Stated problem:
Copy the data that follows, character for character, minus the pictures.

Data lines:

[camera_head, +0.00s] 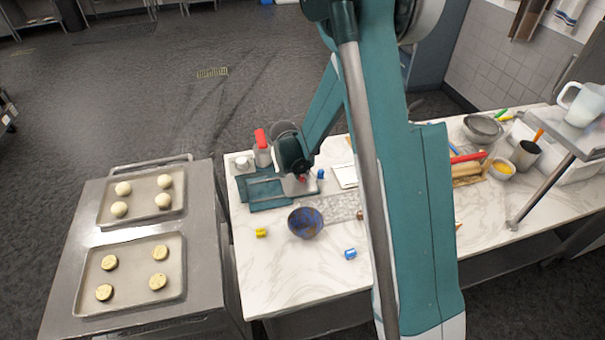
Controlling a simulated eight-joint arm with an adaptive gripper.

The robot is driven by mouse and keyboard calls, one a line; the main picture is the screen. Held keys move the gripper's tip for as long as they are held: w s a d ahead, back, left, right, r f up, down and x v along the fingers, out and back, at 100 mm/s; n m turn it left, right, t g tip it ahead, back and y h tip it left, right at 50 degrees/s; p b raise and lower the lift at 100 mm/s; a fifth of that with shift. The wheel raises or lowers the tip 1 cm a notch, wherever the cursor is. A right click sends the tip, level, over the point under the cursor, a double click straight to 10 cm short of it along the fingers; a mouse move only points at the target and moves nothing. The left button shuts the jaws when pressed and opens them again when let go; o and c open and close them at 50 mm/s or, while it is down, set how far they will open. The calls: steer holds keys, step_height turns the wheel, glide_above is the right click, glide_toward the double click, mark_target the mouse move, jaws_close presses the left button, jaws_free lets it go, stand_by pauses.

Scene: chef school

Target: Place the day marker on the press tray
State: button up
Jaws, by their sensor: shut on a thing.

Task result:
[camera_head, +0.00s] 
Controlling a simulated eight-joint arm with an adaptive gripper.

The robot is driven by mouse and keyboard calls, one a line; the main picture is the screen. Held keys move the gripper's tip for as long as they are held: w s a d ahead, back, left, right, r f up, down and x v along the fingers, out and back, at 100 mm/s; n m turn it left, right, t g tip it ahead, back and y h tip it left, right at 50 degrees/s; p b raise and lower the lift at 100 mm/s; a fifth of that with shift. The wheel raises or lowers the tip 1 cm a notch, wherever the cursor is. A right click sends the tip, level, over the point under the cursor, a double click straight to 10 cm short of it along the fingers; a mouse move only points at the target and moves nothing. The left button shuts the jaws when pressed and opens them again when let go; o and c open and close them at 50 mm/s or, while it is down, set how far they will open. The calls: steer holds keys, step_height turns the wheel, glide_above is the right click, glide_toward the double click, mark_target the mouse move, jaws_close presses the left button, jaws_free lets it go, stand_by pauses.

Scene: chef school

Target: Place the day marker on the press tray
State: button up
Jaws, by their sensor: shut on a thing.

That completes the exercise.